Kristin Chenoweth, On the Twentieth Century – Very rarely have I seen a marriage of performer and character more perfect than Chenoweth and Lily Garland. Ferociously funny, surprising, and using her multi-octave voice to breathtaking comic effect, she dominated from her entrance as a dowdy rehearsal pianist to her manic, idiosyncratic delivery of “How dare you?” in the last scene, which I found so hilarious, I almost had an asthma attack. A dazzling comic star turn.
Judi Dench, The Winter’s Tale – Shakespeare’s bizarre little play was given a beautiful production as part of Kenneth Branagh’s year-long season at the Garrick. As Paulina, King Leontes’ trusted advisor, Dench swept onto the stage and delivered Shakespeare’s dialogue as if it were as natural as breathing air. Her command and breathtaking control, particularly in scenes where her character is constantly on the verge of getting herself into serious trouble, gave me full-body chills. There’s a certain element of audience affection for a legend involved here, but a performance couldn’t stand on that alone. Dench has prove herself, once again, as one of the foremost Shakespearean interpreters of our time.
Ellen Greene, Little Shop of Horrors – This summer’s Encores! presentation was more a revival in the religious sense than theatrical, with the faithful coming to worship at the altar of Ellen Greene. It’d been 33 years since Little Shop first opened off-Broadway, but Greene entered in that form-fitting dress, blonde wig and the years faded away. A triumph of humor and pathos, Greene resurrected the non-specific accent, dead-pan wit and heart as big as all out doors. The audience screamed its approval when she entered, and by the time she and her formidable co-star Jake Gyllenhaal finished “Suddenly Seymour,” the entire audience at City Center leapt to its feet for a thunderous standing ovation. During the character’s final scene, I’ve so rarely seen a performer make an audience vacillate between tears and laughter every other line. I rarely consider use the word “definitive,” but Ellen Greene’s Audrey is so perfect and iconic there is just no other term for it.

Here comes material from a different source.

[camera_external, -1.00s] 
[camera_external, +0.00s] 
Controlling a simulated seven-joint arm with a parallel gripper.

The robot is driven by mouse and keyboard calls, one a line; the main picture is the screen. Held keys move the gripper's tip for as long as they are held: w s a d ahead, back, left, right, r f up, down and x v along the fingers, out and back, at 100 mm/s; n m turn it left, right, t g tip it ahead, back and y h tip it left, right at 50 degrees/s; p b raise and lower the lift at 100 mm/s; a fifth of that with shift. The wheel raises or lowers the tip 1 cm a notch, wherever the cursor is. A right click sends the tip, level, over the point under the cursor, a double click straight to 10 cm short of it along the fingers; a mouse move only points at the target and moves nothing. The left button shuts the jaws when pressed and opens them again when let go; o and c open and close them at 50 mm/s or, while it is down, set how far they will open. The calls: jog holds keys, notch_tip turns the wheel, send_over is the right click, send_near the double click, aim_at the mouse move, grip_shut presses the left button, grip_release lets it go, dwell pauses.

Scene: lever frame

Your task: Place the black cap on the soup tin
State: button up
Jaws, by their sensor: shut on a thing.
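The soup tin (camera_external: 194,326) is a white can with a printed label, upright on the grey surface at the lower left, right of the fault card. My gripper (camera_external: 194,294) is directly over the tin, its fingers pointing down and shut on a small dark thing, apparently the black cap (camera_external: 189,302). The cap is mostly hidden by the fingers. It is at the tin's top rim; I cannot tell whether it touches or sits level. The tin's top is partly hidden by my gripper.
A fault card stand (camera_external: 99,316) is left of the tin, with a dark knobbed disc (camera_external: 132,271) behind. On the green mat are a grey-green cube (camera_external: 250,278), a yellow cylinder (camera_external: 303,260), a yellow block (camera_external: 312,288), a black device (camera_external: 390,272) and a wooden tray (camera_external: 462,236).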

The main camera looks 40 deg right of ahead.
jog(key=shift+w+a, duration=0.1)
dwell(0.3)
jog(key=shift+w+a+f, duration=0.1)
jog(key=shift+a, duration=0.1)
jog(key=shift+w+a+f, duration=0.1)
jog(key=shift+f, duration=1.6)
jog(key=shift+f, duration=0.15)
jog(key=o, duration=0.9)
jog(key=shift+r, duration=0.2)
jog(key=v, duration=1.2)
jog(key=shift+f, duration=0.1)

Matt Henry, Kinky Boots – I hadn’t seen Kinky Boots before its London production (because accents) and I am grateful to have seen Henry’s triumph as Lola (a role which won Billy Porter a Tony). Killian Donnelly slays as Charlie, the proprietor of the boots shop, but the evening belongs to Henry, who is fierce, funny, and moving. Mr. Henry’s flashy, flawless star turn is probably as close as we’ll ever get to Grace Jones in a stage musical.

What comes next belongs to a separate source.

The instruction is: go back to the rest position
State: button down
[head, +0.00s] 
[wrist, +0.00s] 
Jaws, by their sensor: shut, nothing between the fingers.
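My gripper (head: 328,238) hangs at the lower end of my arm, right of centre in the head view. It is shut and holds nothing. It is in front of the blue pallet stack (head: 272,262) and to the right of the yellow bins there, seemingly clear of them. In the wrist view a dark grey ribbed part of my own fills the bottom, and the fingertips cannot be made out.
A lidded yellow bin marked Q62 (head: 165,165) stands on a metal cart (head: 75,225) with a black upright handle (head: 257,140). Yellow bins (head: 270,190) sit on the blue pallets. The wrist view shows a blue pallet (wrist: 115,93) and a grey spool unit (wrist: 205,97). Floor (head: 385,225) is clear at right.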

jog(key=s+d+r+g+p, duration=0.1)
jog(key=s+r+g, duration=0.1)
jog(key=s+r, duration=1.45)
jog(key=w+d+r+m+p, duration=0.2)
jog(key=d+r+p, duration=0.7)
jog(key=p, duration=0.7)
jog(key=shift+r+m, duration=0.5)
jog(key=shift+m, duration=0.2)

Ruthie Ann Miles, The King and I – Providing formidable support in the court of Siam as Lady Thiang, some of Miles’ greatest moments were her arresting silences. She observed, listened, and absorbed in all her surroundings as the concerned mother of a Crown Prince, but also as the wisest person in the room. Watching her rejoice when her son accepts Mrs. Anna, or seeing her instant grief during the finale, hers was a performance of astonishing complexity. “Western People Funny,” a number that has proven problematic in recent years became, in her hands, a droll indictment of Western imperialism.

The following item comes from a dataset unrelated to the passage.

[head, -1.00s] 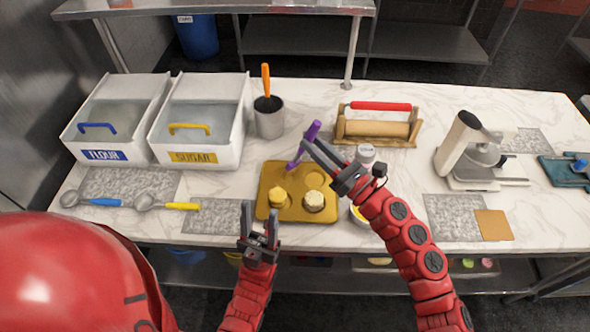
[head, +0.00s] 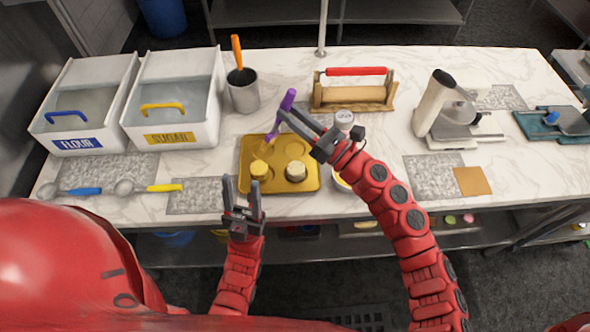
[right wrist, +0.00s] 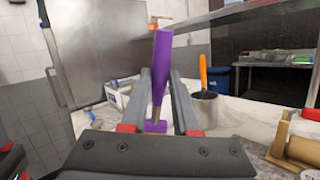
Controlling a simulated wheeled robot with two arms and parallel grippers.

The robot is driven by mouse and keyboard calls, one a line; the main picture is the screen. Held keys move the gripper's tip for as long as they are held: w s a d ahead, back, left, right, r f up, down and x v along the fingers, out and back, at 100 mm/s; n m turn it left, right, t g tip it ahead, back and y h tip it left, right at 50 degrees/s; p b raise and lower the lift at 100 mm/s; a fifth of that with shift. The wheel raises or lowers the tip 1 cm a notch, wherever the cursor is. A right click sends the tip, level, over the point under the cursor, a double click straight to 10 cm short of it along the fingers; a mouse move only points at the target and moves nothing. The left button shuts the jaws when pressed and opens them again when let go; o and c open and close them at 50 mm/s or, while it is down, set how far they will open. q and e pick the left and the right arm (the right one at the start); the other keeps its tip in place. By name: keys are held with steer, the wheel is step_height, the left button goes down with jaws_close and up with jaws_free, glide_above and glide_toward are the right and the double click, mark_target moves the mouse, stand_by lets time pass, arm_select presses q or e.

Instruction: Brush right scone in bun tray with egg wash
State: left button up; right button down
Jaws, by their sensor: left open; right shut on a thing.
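The bun tray (head: 246,187) is golden and sits near the counter's front. The right scone (head: 296,171) is pale and stands at its front right. The left scone (head: 260,168) is yellower on top. My right gripper (head: 282,112) is shut on the purple brush (head: 288,101), above the tray's back left; the brush is tilted, bristle end down, apart from the right scone. The brush handle (right wrist: 161,70) stands between the fingers in the right wrist view. My left gripper (head: 242,192) is open and empty in front of the tray. A bowl (head: 340,183) with yellow contents is partly hidden by my right arm.
Sugar (head: 185,135) and flour (head: 75,145) bins stand at the left. A grey utensil pot (head: 244,98), a jar (head: 344,119) and a rolling pin rack (head: 352,97) stand behind. Bare counter lies between the rack and mixer.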

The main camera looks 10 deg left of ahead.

Kelli O’Hara, The King and I – A performance of such grace and strength, I found myself weeping with joy the moment she started to sing “Hello, Young Lovers,” and again many more times (most surprisingly “Getting to Know You”). She offers a first-rate rendering of the classic Rodgers and Hammerstein score, and brings a staunch feminist sensibility to Mrs. Anna (some of which is due to Mr. Hammerstein, but Ms. O’Hara’s Anna isn’t taking guff from any man). Funny, heartwarming and often quite tender; it’s a performance I want to relive again and again.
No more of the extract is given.